--- Do this ---
Write out each line from the data below that includes the word "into".

* Begin Items *

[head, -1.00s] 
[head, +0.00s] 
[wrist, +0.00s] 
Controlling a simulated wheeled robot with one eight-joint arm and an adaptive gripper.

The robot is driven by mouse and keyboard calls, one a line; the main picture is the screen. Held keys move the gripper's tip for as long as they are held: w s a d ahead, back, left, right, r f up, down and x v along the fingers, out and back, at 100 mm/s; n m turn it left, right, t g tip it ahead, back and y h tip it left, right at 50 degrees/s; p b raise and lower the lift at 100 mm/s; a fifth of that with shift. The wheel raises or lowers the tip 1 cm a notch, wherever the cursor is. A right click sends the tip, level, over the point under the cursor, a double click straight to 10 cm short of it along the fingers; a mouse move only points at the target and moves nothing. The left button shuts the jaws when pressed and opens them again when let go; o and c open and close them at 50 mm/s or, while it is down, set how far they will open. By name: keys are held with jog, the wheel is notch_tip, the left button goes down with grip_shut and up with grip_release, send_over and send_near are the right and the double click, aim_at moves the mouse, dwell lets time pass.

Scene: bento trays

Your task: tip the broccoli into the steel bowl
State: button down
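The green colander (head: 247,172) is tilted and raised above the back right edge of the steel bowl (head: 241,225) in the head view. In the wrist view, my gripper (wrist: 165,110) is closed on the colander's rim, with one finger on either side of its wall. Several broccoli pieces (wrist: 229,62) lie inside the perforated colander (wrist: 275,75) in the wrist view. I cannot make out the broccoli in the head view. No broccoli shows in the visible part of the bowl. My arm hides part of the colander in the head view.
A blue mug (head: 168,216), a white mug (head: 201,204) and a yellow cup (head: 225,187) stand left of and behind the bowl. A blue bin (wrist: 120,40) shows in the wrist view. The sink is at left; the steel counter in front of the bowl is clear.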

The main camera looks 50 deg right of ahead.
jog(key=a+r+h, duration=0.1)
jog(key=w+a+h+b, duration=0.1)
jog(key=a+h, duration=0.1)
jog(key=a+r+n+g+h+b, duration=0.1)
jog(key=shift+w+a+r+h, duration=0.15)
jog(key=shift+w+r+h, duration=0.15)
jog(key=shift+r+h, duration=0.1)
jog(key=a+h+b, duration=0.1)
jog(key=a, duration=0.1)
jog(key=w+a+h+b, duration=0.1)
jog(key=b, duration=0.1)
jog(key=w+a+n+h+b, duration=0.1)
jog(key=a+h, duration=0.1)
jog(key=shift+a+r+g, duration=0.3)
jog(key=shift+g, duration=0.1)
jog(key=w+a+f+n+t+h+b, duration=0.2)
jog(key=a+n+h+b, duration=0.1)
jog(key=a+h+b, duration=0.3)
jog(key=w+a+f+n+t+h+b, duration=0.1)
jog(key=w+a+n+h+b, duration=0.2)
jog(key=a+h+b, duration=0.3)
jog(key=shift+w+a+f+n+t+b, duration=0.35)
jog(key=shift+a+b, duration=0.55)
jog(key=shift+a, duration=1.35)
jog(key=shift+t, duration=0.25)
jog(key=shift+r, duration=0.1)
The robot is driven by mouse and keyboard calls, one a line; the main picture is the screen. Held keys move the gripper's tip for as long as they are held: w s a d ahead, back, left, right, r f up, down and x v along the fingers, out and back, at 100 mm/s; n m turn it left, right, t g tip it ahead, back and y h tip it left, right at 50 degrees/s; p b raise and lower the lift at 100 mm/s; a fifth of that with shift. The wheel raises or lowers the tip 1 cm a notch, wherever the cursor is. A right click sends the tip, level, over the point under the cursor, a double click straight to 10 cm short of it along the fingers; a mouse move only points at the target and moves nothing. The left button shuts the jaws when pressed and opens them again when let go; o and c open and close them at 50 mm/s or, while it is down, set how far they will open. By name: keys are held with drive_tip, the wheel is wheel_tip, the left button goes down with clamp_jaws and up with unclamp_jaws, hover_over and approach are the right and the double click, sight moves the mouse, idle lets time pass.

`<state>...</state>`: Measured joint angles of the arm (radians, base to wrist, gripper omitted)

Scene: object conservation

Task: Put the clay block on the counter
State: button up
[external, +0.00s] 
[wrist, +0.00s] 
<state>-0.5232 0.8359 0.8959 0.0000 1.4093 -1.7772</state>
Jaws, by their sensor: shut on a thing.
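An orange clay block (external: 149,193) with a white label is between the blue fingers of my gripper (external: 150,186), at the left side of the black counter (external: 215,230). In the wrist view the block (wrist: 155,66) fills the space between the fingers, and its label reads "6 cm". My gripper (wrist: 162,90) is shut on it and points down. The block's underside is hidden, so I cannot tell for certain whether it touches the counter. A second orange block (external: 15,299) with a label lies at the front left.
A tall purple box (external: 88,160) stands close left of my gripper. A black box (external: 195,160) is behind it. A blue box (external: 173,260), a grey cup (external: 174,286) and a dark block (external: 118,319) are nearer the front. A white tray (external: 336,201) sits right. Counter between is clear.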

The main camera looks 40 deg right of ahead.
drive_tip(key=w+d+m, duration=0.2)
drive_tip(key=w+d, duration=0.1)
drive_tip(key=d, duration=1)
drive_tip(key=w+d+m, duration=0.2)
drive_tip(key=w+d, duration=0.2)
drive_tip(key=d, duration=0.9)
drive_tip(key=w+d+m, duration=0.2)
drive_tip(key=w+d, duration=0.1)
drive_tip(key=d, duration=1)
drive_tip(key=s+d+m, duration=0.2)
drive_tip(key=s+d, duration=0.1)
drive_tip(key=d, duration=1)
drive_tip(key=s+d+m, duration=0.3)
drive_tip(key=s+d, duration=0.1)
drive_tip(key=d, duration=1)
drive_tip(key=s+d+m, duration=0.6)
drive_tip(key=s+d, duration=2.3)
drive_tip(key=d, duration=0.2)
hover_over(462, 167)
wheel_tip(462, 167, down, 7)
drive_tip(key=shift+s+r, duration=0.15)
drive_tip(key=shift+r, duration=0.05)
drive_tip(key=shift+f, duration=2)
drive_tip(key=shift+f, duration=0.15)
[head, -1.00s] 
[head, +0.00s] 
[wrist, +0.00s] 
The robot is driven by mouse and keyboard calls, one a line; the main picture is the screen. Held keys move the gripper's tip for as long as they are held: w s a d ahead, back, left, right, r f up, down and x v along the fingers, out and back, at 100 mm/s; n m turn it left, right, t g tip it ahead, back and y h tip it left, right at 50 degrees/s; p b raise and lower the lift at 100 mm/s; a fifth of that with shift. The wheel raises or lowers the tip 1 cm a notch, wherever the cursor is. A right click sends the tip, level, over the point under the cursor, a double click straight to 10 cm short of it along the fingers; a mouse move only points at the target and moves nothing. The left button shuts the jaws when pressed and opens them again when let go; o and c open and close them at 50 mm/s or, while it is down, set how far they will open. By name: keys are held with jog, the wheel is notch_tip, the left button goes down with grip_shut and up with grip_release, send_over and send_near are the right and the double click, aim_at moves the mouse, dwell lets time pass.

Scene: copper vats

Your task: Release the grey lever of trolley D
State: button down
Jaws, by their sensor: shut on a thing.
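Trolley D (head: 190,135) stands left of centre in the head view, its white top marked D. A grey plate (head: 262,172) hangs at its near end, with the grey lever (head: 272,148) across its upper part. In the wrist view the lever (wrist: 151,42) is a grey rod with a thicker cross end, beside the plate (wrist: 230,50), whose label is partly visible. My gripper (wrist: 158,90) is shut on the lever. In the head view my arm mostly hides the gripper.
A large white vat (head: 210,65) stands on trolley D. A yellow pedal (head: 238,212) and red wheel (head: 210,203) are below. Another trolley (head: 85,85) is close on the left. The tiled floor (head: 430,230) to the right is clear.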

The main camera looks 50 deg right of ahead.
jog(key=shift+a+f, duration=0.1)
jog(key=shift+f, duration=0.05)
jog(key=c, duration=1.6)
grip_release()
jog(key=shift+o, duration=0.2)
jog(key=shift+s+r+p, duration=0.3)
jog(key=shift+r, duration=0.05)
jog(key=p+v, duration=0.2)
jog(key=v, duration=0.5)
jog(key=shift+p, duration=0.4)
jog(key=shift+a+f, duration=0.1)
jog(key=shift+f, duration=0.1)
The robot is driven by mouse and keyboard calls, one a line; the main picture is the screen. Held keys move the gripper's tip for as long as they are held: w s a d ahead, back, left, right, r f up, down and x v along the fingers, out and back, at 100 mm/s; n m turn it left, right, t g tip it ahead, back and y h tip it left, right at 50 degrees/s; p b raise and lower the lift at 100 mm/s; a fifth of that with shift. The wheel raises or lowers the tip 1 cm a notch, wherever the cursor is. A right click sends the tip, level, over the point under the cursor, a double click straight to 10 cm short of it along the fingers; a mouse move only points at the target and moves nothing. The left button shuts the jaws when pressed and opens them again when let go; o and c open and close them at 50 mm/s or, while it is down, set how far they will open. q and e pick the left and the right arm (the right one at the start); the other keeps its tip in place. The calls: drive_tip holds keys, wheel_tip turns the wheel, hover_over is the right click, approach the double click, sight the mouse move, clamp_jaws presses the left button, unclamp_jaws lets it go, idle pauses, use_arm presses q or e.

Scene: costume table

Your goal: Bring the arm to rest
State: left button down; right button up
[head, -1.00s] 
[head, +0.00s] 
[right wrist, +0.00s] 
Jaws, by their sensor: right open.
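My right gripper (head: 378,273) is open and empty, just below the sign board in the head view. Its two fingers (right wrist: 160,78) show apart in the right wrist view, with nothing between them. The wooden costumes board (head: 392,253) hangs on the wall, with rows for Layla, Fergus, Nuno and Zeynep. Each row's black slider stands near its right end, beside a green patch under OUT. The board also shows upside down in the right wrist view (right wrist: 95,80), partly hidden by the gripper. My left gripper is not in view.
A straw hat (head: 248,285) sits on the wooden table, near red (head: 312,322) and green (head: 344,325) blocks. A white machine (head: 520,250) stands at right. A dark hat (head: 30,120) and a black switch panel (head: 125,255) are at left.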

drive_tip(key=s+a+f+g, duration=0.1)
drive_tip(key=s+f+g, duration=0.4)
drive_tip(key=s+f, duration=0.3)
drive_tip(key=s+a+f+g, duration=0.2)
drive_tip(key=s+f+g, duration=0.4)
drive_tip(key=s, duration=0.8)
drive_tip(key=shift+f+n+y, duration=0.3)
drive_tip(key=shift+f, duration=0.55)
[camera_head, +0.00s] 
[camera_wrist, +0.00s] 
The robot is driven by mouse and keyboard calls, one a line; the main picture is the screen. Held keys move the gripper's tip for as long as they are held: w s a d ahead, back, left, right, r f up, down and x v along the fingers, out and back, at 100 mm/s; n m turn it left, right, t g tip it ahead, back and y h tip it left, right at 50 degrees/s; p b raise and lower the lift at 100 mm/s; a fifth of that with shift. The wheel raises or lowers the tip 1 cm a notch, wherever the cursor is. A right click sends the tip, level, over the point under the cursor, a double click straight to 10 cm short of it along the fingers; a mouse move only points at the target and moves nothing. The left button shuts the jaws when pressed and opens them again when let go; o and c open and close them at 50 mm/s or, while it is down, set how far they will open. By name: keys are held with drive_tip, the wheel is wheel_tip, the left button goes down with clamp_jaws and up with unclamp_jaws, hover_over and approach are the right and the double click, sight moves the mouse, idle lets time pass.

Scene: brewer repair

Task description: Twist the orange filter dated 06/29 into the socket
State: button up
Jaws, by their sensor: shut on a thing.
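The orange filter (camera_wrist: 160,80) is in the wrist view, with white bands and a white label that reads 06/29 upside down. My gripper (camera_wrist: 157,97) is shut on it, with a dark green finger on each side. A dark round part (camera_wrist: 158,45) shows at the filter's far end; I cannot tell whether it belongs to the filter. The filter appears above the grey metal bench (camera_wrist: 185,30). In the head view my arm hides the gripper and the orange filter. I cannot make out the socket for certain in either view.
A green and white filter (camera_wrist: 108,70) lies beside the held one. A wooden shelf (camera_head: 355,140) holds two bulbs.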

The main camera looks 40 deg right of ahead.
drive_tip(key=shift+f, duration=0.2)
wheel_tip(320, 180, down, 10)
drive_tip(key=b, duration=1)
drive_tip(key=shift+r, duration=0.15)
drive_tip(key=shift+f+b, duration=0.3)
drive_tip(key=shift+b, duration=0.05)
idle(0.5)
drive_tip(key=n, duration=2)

* End Items *

--- Answer to this problem ---
Your task: tip the broccoli into the steel bowl
Task description: Twist the orange filter dated 06/29 into the socket

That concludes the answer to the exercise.